start Dataset extract

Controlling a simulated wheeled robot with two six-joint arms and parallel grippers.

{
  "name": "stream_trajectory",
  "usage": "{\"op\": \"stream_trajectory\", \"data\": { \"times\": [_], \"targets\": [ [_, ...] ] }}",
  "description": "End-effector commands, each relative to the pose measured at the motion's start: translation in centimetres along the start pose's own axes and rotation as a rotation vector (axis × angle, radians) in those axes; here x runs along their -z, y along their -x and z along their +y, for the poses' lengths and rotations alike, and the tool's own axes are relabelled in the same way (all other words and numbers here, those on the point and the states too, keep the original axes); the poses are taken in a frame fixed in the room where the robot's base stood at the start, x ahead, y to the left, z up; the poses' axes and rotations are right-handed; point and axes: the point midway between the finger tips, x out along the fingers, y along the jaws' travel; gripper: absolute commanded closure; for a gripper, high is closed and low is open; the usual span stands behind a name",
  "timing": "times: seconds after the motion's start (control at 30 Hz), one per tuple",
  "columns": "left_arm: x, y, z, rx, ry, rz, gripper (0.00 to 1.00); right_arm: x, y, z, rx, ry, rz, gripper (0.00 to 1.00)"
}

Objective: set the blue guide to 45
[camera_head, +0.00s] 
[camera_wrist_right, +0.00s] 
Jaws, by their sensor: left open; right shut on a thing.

end Dataset extract

What you have to do:
Nothing in the listing may be changed; retype it all exactly.

Result of this task:
Controlling a simulated wheeled robot with two six-joint arms and parallel grippers.

{
  "name": "stream_trajectory",
  "usage": "{\"op\": \"stream_trajectory\", \"data\": { \"times\": [_], \"targets\": [ [_, ...] ] }}",
  "description": "End-effector commands, each relative to the pose measured at the motion's start: translation in centimetres along the start pose's own axes and rotation as a rotation vector (axis × angle, radians) in those axes; here x runs along their -z, y along their -x and z along their +y, for the poses' lengths and rotations alike, and the tool's own axes are relabelled in the same way (all other words and numbers here, those on the point and the states too, keep the original axes); the poses are taken in a frame fixed in the room where the robot's base stood at the start, x ahead, y to the left, z up; the poses' axes and rotations are right-handed; point and axes: the point midway between the finger tips, x out along the fingers, y along the jaws' travel; gripper: absolute commanded closure; for a gripper, high is closed and low is open; the usual span stands behind a name",
  "timing": "times: seconds after the motion's start (control at 30 Hz), one per tuple",
  "columns": "left_arm: x, y, z, rx, ry, rz, gripper (0.00 to 1.00); right_arm: x, y, z, rx, ry, rz, gripper (0.00 to 1.00)"
}

Objective: set the blue guide to 45
[camera_head, +0.00s] 
[camera_wrist_right, +0.00s] 
Jaws, by their sensor: left open; right shut on a thing.

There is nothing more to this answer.